* **Requirement**
Review the listing and copy each line that holds the word "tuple".
□ □ □ □ □
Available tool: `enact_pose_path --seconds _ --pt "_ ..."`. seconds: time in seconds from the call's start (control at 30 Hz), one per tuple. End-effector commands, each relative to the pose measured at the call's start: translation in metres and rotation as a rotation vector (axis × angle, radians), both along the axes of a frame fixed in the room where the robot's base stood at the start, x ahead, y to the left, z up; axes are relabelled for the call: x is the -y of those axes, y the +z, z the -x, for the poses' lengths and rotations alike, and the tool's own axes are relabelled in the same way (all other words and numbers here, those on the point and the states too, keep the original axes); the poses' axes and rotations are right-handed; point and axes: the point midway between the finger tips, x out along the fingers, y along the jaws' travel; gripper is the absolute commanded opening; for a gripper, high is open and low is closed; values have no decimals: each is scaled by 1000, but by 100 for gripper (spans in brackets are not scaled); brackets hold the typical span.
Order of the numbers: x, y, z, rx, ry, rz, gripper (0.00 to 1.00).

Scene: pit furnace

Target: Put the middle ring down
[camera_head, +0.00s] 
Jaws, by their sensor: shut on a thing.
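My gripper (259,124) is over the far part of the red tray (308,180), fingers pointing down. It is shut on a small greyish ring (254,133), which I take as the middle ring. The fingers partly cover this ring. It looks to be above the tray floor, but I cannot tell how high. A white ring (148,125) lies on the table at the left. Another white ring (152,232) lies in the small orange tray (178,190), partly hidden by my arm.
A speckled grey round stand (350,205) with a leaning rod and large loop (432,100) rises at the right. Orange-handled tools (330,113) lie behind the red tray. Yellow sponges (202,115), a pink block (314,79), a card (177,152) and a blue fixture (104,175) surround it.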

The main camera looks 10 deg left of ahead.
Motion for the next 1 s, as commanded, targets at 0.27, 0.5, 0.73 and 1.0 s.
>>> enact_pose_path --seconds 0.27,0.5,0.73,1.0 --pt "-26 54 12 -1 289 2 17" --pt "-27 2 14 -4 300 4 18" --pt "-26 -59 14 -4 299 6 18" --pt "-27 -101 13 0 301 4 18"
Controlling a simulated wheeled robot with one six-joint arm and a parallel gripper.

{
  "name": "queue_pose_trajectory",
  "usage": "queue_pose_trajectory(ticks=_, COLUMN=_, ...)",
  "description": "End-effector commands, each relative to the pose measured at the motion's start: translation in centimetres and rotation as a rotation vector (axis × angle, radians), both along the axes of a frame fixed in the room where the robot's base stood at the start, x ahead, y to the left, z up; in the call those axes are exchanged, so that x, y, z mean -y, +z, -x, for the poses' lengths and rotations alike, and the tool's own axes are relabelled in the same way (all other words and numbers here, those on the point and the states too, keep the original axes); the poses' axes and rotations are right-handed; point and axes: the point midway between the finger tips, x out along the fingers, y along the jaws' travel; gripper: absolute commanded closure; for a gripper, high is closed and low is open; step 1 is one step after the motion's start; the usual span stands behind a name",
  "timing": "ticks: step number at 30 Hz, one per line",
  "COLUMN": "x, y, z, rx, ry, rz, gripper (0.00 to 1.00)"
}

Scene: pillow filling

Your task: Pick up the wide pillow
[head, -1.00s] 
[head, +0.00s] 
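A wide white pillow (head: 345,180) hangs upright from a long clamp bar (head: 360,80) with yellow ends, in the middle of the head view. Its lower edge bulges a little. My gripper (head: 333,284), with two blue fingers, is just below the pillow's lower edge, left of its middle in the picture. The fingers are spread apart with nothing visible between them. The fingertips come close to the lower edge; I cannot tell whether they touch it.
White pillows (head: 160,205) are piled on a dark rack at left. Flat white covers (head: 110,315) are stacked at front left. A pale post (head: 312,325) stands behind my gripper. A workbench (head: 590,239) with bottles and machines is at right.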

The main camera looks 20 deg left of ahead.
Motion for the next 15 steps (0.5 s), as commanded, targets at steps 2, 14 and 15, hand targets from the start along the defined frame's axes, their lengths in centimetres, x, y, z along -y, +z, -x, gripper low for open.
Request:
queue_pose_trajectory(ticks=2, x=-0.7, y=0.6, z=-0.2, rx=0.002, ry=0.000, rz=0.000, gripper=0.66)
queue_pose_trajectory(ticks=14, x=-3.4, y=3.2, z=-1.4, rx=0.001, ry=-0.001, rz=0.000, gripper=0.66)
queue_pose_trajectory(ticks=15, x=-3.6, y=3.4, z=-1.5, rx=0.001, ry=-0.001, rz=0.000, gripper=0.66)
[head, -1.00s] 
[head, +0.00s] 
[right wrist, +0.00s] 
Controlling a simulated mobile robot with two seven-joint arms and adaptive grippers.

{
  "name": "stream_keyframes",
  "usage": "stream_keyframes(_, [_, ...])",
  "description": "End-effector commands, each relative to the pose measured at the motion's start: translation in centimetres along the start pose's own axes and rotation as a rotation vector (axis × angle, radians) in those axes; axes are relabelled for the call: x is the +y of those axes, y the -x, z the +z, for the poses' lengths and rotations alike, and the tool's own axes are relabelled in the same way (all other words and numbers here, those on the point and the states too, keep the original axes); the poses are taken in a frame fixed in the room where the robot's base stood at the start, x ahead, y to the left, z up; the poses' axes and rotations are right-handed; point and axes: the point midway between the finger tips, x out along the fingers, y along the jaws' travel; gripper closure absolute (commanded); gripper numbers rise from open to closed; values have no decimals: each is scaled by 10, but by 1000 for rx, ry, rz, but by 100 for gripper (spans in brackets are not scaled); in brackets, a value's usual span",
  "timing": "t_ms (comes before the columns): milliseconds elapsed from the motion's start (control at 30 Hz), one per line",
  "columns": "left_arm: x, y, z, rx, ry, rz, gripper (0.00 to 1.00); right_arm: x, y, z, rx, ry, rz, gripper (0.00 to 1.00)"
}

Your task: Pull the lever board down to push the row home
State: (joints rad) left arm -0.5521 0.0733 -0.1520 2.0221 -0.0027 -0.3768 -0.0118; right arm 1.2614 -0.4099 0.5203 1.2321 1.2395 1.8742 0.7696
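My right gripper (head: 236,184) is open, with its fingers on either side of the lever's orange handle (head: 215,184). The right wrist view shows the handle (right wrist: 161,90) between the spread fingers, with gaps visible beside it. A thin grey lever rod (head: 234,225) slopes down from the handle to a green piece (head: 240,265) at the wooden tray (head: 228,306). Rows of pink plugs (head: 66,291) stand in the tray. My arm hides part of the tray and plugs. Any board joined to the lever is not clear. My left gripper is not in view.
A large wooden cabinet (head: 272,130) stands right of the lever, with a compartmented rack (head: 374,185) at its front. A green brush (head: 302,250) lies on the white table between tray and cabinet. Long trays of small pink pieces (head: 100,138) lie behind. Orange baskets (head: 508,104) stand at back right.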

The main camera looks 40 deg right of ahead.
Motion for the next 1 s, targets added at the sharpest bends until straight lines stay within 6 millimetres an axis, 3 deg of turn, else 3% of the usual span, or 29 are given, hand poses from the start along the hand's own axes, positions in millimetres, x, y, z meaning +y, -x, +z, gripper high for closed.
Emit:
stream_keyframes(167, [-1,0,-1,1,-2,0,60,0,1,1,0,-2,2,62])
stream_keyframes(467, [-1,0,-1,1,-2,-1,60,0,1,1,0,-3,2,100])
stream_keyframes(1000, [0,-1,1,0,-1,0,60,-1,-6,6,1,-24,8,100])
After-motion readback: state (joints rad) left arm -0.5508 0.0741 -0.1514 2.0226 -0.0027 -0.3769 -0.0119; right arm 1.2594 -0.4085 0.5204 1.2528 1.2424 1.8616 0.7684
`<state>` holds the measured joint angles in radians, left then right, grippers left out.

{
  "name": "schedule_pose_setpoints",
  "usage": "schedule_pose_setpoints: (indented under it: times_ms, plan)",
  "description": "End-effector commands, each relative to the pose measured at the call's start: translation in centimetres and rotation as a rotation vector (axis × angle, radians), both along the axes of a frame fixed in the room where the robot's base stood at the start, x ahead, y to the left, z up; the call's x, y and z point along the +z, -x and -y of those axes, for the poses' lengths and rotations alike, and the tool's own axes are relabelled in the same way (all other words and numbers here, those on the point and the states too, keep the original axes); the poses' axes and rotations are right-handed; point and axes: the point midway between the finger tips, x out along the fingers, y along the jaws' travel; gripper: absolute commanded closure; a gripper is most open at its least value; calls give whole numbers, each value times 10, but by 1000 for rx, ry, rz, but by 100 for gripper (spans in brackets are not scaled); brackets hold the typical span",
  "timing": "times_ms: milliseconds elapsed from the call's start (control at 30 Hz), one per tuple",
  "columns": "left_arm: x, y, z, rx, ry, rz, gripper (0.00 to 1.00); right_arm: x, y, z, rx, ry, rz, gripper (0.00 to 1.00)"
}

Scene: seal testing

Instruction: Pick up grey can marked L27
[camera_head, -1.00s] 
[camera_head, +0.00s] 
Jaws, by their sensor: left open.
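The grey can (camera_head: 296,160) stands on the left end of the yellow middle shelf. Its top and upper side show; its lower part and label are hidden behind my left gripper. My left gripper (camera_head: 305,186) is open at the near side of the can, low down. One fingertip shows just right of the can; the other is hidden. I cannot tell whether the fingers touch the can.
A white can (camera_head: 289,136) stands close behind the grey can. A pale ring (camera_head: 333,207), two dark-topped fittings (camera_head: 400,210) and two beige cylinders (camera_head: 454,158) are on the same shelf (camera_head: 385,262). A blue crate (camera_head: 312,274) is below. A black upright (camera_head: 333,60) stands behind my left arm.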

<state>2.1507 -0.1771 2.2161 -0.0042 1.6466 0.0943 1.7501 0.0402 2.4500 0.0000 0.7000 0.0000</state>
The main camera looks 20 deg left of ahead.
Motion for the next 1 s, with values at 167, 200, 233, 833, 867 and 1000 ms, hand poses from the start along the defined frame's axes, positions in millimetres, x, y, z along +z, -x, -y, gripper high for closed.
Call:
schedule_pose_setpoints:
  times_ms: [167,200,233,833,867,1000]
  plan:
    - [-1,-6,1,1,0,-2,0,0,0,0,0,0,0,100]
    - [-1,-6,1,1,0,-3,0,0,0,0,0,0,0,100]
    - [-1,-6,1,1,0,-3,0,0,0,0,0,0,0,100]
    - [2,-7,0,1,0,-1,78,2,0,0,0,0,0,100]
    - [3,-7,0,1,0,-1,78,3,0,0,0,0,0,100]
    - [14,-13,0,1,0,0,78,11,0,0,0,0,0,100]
□ □ □ □ □
* **Answer to the task**
Available tool: `enact_pose_path --seconds _ --pt "_ ..."`. seconds: time in seconds from the call's start (control at 30 Hz), one per tuple. End-effector commands, each relative to the pose measured at the call's start: translation in metres and rotation as a rotation vector (axis × angle, radians), both along the axes of a frame fixed in the room where the robot's base stood at the start, x ahead, y to the left, z up; axes are relabelled for the call: x is the -y of those axes, y the +z, z the -x, for the poses' lengths and rotations alike, and the tool's own axes are relabelled in the same way (all other words and numbers here, those on the point and the states too, keep the original axes); the poses' axes and rotations are right-handed; point and axes: the point midway between the finger tips, x out along the fingers, y along the jaws' travel; gripper is the absolute commanded opening; for a gripper, high is open and low is closed; values have no decimals: each is scaled by 1000, but by 100 for gripper (spans in brackets are not scaled); brackets hold the typical span.
  "timing": "times_ms: milliseconds elapsed from the call's start (control at 30 Hz), one per tuple",

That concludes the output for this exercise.